These vegetables will disappear quickly from your table. If there are any leftovers, serve them in a cool, summer salad the next day.
Servings: 8
Skill Level: Beginner
Ingredients
- 3 tablespoons parsley, chopped
- 3 tablespoons thyme, chopped
- 3 tablespoons basil, chopped
- 1/4 cup balsamic vinegar
- 1 clove garlic, minced
- 1/2 cup olive oil
- 16 baby zucchinis, trimmed
- 16 baby yellow squash, trimmed
- 1 red bell pepper, cut in 1-inch pieces
- 1 yellow bell pepper, cut in 1-inch pieces
- 2 bunches baby beets, tops removed leaving 1/2 inch of stems
- 8 cipolline onions, peeled
- 2 bunches turnips, cleaned
- 1 pound Baby Dutch Yellow potatoes, halved
- 1 bunch carrot (or Melissa's Sweet Baby Carrots), trimmed
- 2 bunches asparagus spears, trimmed
Directions
- Combine parsley, thyme, basil, vinegar and garlic in small bowl.

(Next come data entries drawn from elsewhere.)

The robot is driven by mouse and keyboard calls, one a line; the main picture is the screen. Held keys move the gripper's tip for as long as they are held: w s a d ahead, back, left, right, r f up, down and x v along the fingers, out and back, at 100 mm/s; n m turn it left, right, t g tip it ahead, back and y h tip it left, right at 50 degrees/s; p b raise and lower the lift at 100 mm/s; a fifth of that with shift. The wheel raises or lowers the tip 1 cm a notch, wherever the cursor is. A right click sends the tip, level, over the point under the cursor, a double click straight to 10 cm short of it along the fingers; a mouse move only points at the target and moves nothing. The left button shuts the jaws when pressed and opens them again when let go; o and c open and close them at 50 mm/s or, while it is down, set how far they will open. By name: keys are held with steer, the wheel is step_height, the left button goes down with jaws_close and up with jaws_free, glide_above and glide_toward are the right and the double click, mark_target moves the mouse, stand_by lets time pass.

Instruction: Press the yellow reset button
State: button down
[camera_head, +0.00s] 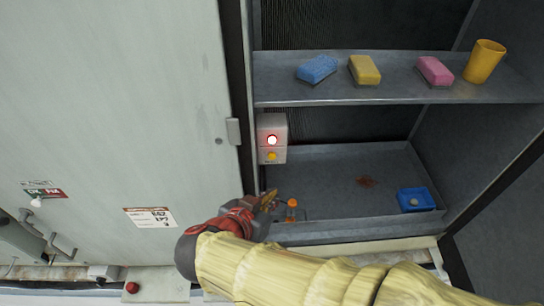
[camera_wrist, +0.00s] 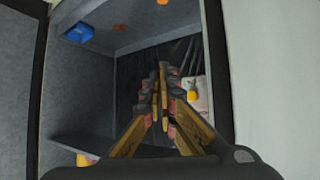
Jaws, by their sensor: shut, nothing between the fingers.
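The yellow button (camera_head: 272,156) sits low on a small pale control box (camera_head: 281,122), below a glowing red light (camera_head: 272,140). The box is on the left inner side of the open cabinet. My gripper (camera_head: 271,197) is shut and empty, below the box and apart from it. In the wrist view, my gripper's fingertips (camera_wrist: 162,68) are together, and the yellow button (camera_wrist: 193,95) shows to their right on the pale box (camera_wrist: 203,87), part of which is hidden behind a finger.
A shelf (camera_head: 300,92) above holds a blue sponge (camera_head: 317,69), yellow sponge (camera_head: 365,70), pink sponge (camera_head: 435,71) and yellow cup (camera_head: 484,61). Below are a blue tray (camera_head: 430,203) and an orange-capped item (camera_head: 292,204) near my gripper. The cabinet door (camera_head: 110,110) stands left.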

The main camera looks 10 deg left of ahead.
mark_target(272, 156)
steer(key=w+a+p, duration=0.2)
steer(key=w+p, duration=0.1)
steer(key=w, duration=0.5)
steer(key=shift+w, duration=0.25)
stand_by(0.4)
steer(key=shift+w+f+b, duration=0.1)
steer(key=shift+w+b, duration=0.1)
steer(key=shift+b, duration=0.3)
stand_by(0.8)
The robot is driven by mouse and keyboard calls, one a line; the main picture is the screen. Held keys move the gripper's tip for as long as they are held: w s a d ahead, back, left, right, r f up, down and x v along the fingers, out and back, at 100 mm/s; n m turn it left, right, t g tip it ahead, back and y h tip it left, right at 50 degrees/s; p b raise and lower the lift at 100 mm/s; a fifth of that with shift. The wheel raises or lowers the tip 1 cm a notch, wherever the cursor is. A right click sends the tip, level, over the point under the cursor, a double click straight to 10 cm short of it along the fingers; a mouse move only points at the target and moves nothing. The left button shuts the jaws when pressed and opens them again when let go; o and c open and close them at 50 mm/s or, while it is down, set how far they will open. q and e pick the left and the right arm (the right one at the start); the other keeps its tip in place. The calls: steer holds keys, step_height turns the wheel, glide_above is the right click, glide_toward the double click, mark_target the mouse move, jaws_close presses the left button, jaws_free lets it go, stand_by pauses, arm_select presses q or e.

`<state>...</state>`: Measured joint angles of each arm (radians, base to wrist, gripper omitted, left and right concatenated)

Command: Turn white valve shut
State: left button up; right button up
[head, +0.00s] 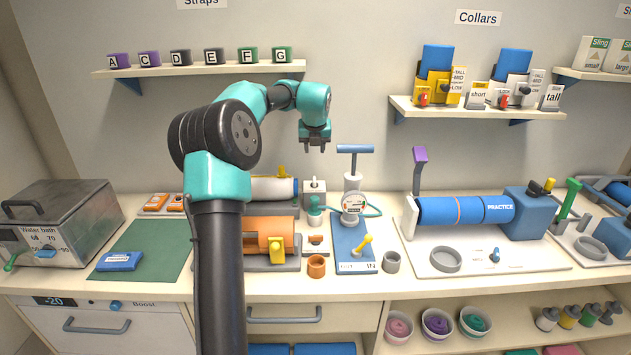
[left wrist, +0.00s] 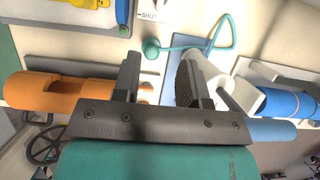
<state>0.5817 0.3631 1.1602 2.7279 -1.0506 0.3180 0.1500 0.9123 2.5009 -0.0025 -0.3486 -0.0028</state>
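A small white block (head: 314,187) with a grey knob on top stands at the back of the counter, left of the pump; I take it for the white valve, but cannot be sure. In the left wrist view a white plate marked SHUT (left wrist: 150,14) is partly cut off at the top edge. A teal bulb (head: 315,212) with a teal hose sits in front of the block; it also shows in the left wrist view (left wrist: 152,48). My left gripper (head: 315,148) points down above the white block, apart from it, open and empty. My right gripper is not in view.
The pump (head: 352,205) with its tall blue handle (head: 355,149) stands close right of my left gripper. An orange cylinder (head: 265,232) lies front left. A shelf (head: 200,69) with lettered straps hangs behind. A blue practice cylinder (head: 465,211) is at right.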

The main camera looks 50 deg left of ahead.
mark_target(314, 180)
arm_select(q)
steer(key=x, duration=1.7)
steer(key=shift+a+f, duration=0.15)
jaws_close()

- Set oven to 425 degrees F. Line a baking sheet with foil.
- Combine vegetables, except beets and asparagus, in large bowl.
- Drizzle the vinaigrette, reserving some for the beets and asparagus, over vegetables; toss to coat.
- Arrange vegetables in a single layer on prepared baking sheet.
- In a piece of foil, toss beets with olive oil. Fold foil up to close and place on baking sheet.
- Roast until browned and fork-tender, approximately 15 minutes. During the last 5 minutes, add the asparagus that has been tossed with a little oil.
- Season with salt and pepper. Serve warm or at room temperature.